Shamindra Ferdinando, in the Island, July 21 and 28 July 2015
Today, the electorate is at a crossroad with twice-president, Mahinda Rajapaksa, launching a new movement to form a government, at the Aug 17 parliamentary polls. A confident Rajapaksa launched his parliamentary polls campaign at Anuradhapura where he vowed to overcome the Maithripala Sirisena-Wickremesinghe combination. The pledge was made at the largest ever gathering in the historic city, where Rajapaksa recalled ancient kings had defeated foreign invaders. The war-winning leader alleged that the present Yahapalana government had destroyed, within six months, what his administration had achieved since the conclusion of the war in May, 2009. The former President asked what would have happened if the Maithripala Sirisena-Wickremesinghe administration had continued for five years.

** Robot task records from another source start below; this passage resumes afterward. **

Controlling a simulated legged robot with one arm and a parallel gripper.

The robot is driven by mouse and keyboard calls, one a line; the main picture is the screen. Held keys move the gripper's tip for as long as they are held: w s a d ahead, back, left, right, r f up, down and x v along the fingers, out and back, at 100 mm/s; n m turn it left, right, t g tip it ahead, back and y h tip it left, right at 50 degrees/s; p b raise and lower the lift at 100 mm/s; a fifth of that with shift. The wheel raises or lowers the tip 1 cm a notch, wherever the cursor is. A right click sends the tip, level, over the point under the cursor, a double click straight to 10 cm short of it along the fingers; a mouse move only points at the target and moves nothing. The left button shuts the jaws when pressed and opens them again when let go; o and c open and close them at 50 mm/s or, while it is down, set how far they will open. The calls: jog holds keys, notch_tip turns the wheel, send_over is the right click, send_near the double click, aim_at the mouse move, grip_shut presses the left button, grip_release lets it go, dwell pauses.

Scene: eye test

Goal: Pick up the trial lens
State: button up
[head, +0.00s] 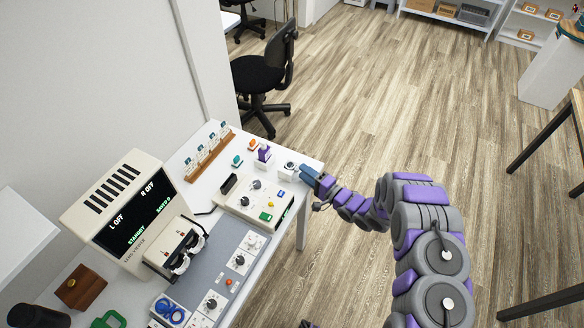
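My gripper (308,174), with blue fingers, is at the right end of the white table (313,161). Its fingertips are close beside a small white block with a dark round top (290,167); I cannot tell whether they touch it. The gap between the fingers is too small to make out. No piece is clearly marked as the trial lens. Small candidates are the upright pieces in a wooden rack (209,155), an orange piece (252,144), a purple piece (263,154) and a teal piece (237,160).
A cream machine (157,182) with a dark screen and eyepieces stands on the table's left. A cream control box (252,202) with knobs lies just left of my gripper. A black chair (263,75) stands behind the table. The wooden floor to the right is mostly clear.

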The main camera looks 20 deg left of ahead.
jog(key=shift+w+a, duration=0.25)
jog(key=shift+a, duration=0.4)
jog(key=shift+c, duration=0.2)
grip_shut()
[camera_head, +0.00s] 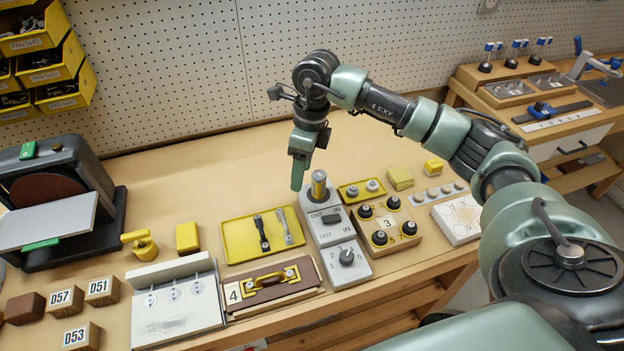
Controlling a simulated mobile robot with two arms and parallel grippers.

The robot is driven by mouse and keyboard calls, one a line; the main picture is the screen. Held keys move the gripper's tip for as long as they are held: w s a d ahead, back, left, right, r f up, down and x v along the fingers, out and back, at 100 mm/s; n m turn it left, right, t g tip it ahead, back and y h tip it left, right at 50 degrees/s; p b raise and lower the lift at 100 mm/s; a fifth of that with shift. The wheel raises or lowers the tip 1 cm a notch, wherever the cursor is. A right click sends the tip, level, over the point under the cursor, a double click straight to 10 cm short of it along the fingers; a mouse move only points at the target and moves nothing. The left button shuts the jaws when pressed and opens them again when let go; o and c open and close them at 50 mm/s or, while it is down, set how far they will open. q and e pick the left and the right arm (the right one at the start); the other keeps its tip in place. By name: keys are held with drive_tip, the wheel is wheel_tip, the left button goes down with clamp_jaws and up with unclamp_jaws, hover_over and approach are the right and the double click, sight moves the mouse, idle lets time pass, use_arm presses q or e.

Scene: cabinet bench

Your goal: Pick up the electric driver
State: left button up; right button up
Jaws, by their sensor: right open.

Since the change of government, in January consequent to Rajapaksa’s defeat, some of those, who had switched their allegiance to the then common presidential candidate, Maithripala Sirisena deserted the new administration. Having joined Yahapalana project, late last November, Liberal Party Leader and State Education, Prof. Rajiva Wijesinha, quit the administration in March. The UPFA included Prof. Wijesinha, in its National List submitted to the Elections Secretariat on July 13, hence making him a key element in Rajapaksa’s team.
Full text of an interview with Prof. Rajiva Wijesinha
(Q) What led you to join the Maithripala-Wickremesinghe combination last November?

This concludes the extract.